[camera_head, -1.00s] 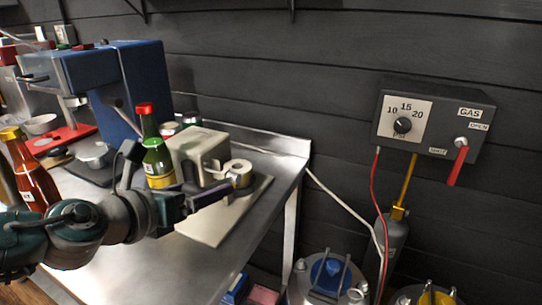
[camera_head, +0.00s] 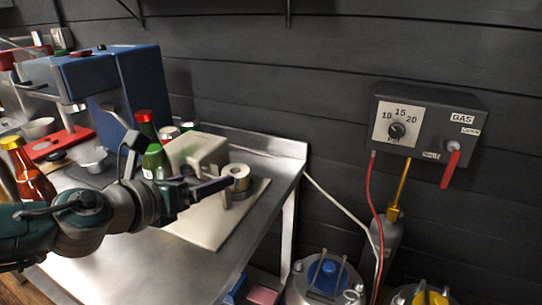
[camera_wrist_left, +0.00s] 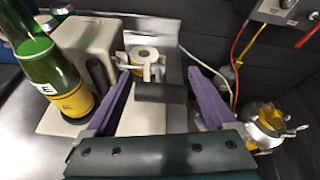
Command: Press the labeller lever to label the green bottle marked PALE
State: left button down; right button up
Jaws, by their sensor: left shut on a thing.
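The labeller, a beige block (camera_head: 205,150) with a white label roll (camera_head: 237,172), stands on a pale base plate (camera_head: 215,228) on the steel bench. A green bottle (camera_wrist_left: 55,72) with a yellow band stands left of the labeller in the wrist view; only an "E" of its white label is readable. In the head view my arm partly hides the bottle (camera_head: 155,162). My left gripper (camera_head: 217,187) is at the labeller's front. Its purple fingers are on either side of a dark bar (camera_wrist_left: 160,92), the labeller lever, and are shut on it. My right gripper is out of view.
A red bottle with a yellow cap (camera_head: 28,172) and a blue machine (camera_head: 110,85) are at the left. A gas panel (camera_head: 428,132) hangs on the wall. Kegs (camera_head: 325,278) stand below, right of the bench.

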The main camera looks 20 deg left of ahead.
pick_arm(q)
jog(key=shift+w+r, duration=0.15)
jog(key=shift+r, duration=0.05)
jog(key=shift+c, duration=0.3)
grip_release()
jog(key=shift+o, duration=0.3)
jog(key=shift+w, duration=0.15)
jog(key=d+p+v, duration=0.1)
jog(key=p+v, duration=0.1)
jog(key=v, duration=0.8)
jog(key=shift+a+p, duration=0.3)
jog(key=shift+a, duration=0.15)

* _STATED TASK_: Give back exactly the lines from the one that holds "[camera_wrist_left, +0.00s]" to the one that holds "State: left button down; right button up", with both ends and without the images.

* _WRITTEN RESPONSE_:
[camera_wrist_left, +0.00s] 
Command: Press the labeller lever to label the green bottle marked PALE
State: left button down; right button up

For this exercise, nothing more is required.